● Material:
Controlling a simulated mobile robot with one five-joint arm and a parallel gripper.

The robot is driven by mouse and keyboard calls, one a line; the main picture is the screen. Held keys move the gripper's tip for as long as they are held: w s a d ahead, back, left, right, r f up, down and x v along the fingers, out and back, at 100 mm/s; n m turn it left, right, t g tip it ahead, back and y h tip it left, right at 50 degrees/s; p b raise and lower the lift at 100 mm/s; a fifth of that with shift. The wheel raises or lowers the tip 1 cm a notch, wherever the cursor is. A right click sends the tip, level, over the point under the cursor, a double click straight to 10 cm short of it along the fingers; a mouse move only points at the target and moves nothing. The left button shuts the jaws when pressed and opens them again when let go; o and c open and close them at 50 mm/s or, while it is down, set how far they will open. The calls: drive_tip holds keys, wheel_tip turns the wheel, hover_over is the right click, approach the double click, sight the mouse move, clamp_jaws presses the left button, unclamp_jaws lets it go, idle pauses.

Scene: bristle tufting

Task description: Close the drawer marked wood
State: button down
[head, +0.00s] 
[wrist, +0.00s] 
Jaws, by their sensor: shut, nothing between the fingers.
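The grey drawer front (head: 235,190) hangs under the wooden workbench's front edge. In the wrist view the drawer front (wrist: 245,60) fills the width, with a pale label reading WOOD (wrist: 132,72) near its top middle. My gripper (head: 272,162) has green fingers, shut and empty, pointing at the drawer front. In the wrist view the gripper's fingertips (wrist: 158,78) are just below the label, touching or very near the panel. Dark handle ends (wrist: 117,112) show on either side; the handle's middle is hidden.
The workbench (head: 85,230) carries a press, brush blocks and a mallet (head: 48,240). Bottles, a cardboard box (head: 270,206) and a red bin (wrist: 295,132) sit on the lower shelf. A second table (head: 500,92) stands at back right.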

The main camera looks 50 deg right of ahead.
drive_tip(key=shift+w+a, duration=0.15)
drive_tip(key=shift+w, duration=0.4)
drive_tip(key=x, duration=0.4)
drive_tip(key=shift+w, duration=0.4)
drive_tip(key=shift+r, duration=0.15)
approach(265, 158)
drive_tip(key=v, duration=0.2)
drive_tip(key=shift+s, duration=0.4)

● Your task:
Write the data out again in full and exactly.

● Correct result:
Controlling a simulated mobile robot with one five-joint arm and a parallel gripper.

The robot is driven by mouse and keyboard calls, one a line; the main picture is the screen. Held keys move the gripper's tip for as long as they are held: w s a d ahead, back, left, right, r f up, down and x v along the fingers, out and back, at 100 mm/s; n m turn it left, right, t g tip it ahead, back and y h tip it left, right at 50 degrees/s; p b raise and lower the lift at 100 mm/s; a fifth of that with shift. The wheel raises or lowers the tip 1 cm a notch, wherever the cursor is. A right click sends the tip, level, over the point under the cursor, a double click straight to 10 cm short of it along the fingers; a mouse move only points at the target and moves nothing. The left button shuts the jaws when pressed and opens them again when let go; o and c open and close them at 50 mm/s or, while it is down, set how far they will open. The calls: drive_tip holds keys, wheel_tip turns the wheel, hover_over is the right click, approach the double click, sight the mouse move, clamp_jaws presses the left button, unclamp_jaws lets it go, idle pauses.

Scene: bristle tufting

Task description: Close the drawer marked wood
State: button down
[head, +0.00s] 
[wrist, +0.00s] 
Jaws, by their sensor: shut, nothing between the fingers.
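The grey drawer front (head: 235,190) hangs under the wooden workbench's front edge. In the wrist view the drawer front (wrist: 245,60) fills the width, with a pale label reading WOOD (wrist: 132,72) near its top middle. My gripper (head: 272,162) has green fingers, shut and empty, pointing at the drawer front. In the wrist view the gripper's fingertips (wrist: 158,78) are just below the label, touching or very near the panel. Dark handle ends (wrist: 117,112) show on either side; the handle's middle is hidden.
The workbench (head: 85,230) carries a press, brush blocks and a mallet (head: 48,240). Bottles, a cardboard box (head: 270,206) and a red bin (wrist: 295,132) sit on the lower shelf. A second table (head: 500,92) stands at back right.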

The main camera looks 50 deg right of ahead.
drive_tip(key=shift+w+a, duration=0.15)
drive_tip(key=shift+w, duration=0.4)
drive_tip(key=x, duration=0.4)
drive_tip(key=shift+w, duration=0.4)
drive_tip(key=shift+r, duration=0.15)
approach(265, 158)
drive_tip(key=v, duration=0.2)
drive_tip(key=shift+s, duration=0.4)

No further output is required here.